The bulk of the NFL’s inventory will remain on linear TV through 2033, and the upcoming NBA renewals should ensure that pro hoops will continue on as a broadcast/cable mainstay for the next decade. NBC also has the Olympics nailed down for the next 10 years, and MLB and the NHL have established TV ties through 2028. If Hastings’ dire 10-year forecast is to bear fruit, TV will have to lose the entire NFL package to streaming when the current contracts expire.

While an awful lot can change between now and then, the smart money’s on a hybridized distribution model rather than an extinction-level event. As the NFL’s Brian Rolapp wrote earlier this week, the league’s “mission to reach as many people as possible using the dominant media platforms of the day is the same today as it was” during the Pete Rozelle era.

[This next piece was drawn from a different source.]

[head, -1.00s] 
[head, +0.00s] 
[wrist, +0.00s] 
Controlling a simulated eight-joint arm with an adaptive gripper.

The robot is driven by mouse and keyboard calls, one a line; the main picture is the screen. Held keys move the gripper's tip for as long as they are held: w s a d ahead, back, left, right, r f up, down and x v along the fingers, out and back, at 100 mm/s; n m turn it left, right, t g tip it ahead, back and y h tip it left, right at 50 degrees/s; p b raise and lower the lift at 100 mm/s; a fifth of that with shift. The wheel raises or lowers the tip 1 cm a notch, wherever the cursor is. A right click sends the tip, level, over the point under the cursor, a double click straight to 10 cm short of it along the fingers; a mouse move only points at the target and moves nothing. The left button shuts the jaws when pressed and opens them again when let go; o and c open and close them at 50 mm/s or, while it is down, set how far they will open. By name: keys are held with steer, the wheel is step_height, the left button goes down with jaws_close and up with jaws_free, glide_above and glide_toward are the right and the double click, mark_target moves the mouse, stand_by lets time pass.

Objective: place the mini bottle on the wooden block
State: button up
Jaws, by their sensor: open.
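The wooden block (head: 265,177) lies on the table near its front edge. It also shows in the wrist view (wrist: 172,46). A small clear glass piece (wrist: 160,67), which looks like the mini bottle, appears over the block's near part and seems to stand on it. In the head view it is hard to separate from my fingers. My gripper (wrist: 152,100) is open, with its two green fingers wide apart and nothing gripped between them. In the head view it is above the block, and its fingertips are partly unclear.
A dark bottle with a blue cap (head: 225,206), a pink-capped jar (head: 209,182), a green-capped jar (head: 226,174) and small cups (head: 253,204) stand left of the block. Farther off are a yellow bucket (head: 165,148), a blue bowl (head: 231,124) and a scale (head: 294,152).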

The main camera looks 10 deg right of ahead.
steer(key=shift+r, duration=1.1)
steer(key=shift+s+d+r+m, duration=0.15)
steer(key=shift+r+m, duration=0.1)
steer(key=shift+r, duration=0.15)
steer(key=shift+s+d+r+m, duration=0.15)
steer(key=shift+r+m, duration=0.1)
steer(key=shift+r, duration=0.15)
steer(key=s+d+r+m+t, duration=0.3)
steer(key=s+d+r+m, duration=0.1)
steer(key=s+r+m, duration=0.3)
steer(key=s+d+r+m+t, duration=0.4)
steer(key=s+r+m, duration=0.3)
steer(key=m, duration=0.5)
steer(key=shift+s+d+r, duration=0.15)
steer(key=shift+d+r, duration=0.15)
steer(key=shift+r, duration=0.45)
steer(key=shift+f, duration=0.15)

There are 122.4 million households in the U.S. that receive free over-the-air TV, and as much as Netflix wants/needs that base to undergo a forced migration to streaming, the demographics should still work in TV’s favor 10 years from now.

However things shake out, the actuarial tables suggest that Hastings won’t be around to do the Hokey-Pokey on TV’s grave. As much as Americans love to go around declaring legacy forms of media dead like they’re cosplaying Jack Klugman on Quincy, M.E., nothing ever dies. For nearly 25 years, the doomsayers have Chicken Little’d about the death of print, and while magazines and newspapers now only account for 3% of the U.S. ad market, neither is eligible for burial. Same goes for radio, which was supposed to croak 65 years ago, when TV penetration cracked the 80% mark. And yet, radio, however diminished, remains—an $11.5 billion business.

Funny story: Some years ago, a certain business-oriented cable network asked me to weigh in on how TV might possibly survive the imprecations of the DVR era, given the obvious deleterious effects time-shifting has had on commercial impressions. (This was back when the Netflix model consisted solely of mailing hard copies of movies to your house.) So there I sat, in an overheated room in Midtown, with an earbud wedged inside my skull, while one of TV’s many self-appointed pallbearers kept sounding the death knell from a studio in New Jersey.

Doing TV is mostly about smiling blankly at the air in front of you while doing whatever you can to suppress the notion that, all over the nation, strangers are snickering at you. While I’ll readily admit that I don’t exactly have a profound understanding of the present, let alone the not-so-distant future, my argument then was the same as it is now: A decade hence, people will still be watching loads of TV, and sports will be the engine that drives the bulk of that engagement.

While I’m not sure if I won over any of the 287,000 people who were watching the show/using it as background noise, I may have changed the mind of the pundit on the other side of the exchange. About 18 months after I huffily rolled my eyes at the Garden State Cassandra—the media training didn’t stick—the same eminence wound up becoming my boss. Having put in more TV appearances than I’ve had hot meals, the new boss said he’d had no recollection of our televised exchange, although he did reiterate his contention that TV was doomed. He also claimed to have never watched the Super Bowl and said he hadn’t chewed a piece of gum “since 1964.”

Michael Wolff left the magazine after a year, but in short order (and well before he feathered his nest with those political bestsellers), he published a tome titled Television is the New Television: The Unexpected Triumph of Old Media in the Digital Age. I am always right.